Talking Tripe: Taking care of the nasty bits

Talking Tripe: Taking care of the nasty bits
Dobrada, Portugal’s signature tripe and bean casserole. (Photo: Andrew Newby)

World Tripe Day is on 24 October, because on that day in 1662, English diarist Samuel Pepys wrote, ‘So home and dined there with my wife upon a most excellent dish of tripes of my own directing.’

A personal note from TGIFood Editor Tony Jackman: Since writing this piece for TGIFood, Andrew Newby, very sadly, has passed away. I extend my deep and sincere condolences to his wife Heidi Newby-Rose, daughter Mila and all who loved this fine writer and seasoned journalist who also had a rich and multifaceted life in the realm of food, as is attested in the tribute by his daughter Mila, which you’ll find at the end of this story.

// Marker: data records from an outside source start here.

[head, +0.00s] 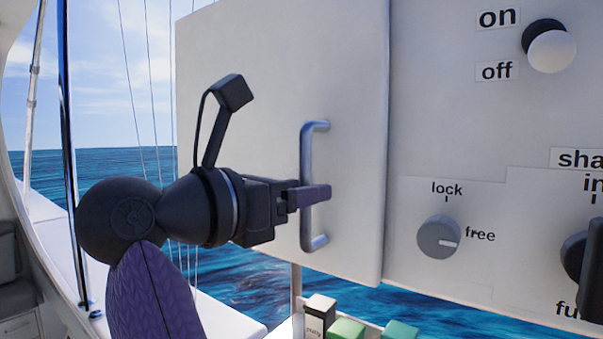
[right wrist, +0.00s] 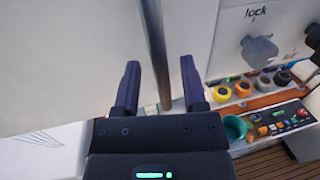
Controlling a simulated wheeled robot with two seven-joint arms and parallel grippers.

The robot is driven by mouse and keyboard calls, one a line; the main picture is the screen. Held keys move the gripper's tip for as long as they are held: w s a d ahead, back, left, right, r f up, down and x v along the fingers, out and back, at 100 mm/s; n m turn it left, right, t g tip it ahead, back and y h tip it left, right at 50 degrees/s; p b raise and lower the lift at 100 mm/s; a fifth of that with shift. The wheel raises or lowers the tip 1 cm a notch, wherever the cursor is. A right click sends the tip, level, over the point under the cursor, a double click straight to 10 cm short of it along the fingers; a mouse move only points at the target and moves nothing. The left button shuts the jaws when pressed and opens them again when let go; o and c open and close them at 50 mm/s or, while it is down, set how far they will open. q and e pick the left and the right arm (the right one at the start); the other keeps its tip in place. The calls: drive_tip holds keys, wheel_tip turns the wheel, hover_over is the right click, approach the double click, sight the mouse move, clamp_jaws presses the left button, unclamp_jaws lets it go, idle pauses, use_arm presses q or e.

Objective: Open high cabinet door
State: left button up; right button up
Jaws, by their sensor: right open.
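The white cabinet door (head: 250,100) fills the upper middle of the head view, with a vertical metal bar handle (head: 315,127) near its right edge. My right gripper (head: 310,197) is at the lower half of the handle, its fingers pointing right and overlapping the bar. In the right wrist view, the handle (right wrist: 153,40) runs between the two dark fingers of my open right gripper (right wrist: 160,85), with a gap on both sides. The door (right wrist: 60,55) also shows there on the left. My left gripper is not in view.
Right of the door is a white panel (head: 440,110) with an on/off switch (head: 549,46) and a lock/free knob (head: 438,237). Below stand small boxes (head: 345,328). The right wrist view shows coloured knobs (right wrist: 243,90) and a teal cup (right wrist: 235,127). Open sea lies left.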

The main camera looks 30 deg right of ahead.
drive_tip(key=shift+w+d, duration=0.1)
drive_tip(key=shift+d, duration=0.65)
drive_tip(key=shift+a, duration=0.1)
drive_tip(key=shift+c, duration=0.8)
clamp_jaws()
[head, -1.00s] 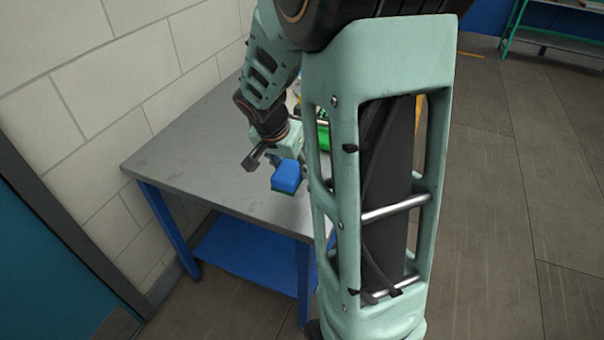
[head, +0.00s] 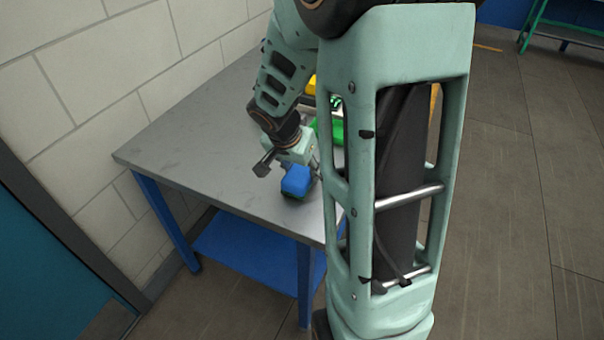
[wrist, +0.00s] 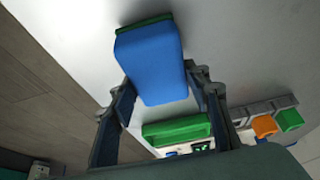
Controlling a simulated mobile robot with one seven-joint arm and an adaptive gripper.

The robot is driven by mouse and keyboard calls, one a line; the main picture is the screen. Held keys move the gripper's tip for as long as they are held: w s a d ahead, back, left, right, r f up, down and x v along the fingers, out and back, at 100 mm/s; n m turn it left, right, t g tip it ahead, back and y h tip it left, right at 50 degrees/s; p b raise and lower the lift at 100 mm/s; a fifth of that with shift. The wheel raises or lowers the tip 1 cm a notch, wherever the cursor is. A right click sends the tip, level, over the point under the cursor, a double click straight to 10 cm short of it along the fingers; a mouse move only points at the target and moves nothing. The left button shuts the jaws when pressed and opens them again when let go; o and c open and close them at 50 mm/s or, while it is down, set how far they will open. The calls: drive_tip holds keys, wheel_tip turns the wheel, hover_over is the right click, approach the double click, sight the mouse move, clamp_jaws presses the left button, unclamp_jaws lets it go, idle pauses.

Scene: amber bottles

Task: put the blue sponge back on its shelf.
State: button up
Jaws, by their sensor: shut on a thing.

I once told a person that I enjoyed eating tripe and she never spoke to me again. On reflection it wasn’t a prudent move. When people are still getting to know each other, conventional wisdom dictates that food topics should centre on such items as dark chocolate, double-thick malted milkshakes or perhaps Eggs Benedict for late breakfasts served on the patio. It’s a bit much to start invoking blood-and-guts images before a conversation has barely got off the ground. For many, tripe is never an appropriate conversation subject, so why did I naively believe that it was a good starter?

That was a while back. Long before the slow food, farm-to-fork, nose-to-tail movement was anything more than an incipient synapse flash in some righteous chef’s or path-finding foodie’s brain. It was an era when fine food was synonymous with the most extravagant ingredients: the most luxurious cuts, the most exotic vegetables along with dairy products delivered from creameries on the other side of the Milky Way. The further it’d travelled, the more it cost, the scarcer it was… the more improved became the offering that landed on your restaurant table.

Many of us bought into that paradigm, so consequently this quest for the expensive, the rare and the exotic set benchmarks for kitchen excellence. Use only the best and toss the rest. Because somewhere out there was an unseen but hugely absorbent hoi polloi to take care of the unwanted discards. The nasty bits – too tough or distasteful for discerning palates, along with third-grade offcuts as well as bundles of wilting veggies that were always doomed to feature on gourmand plates.

Some of us might occasionally yearn for a return to that romantic, flamboyant, silly and impossibly wasteful era. But like it or not, we now live in different times. Pennies are dropping all around and what started as a dawning realisation that all was not sunshine and unicorns in the culinary realm is now a certain reality.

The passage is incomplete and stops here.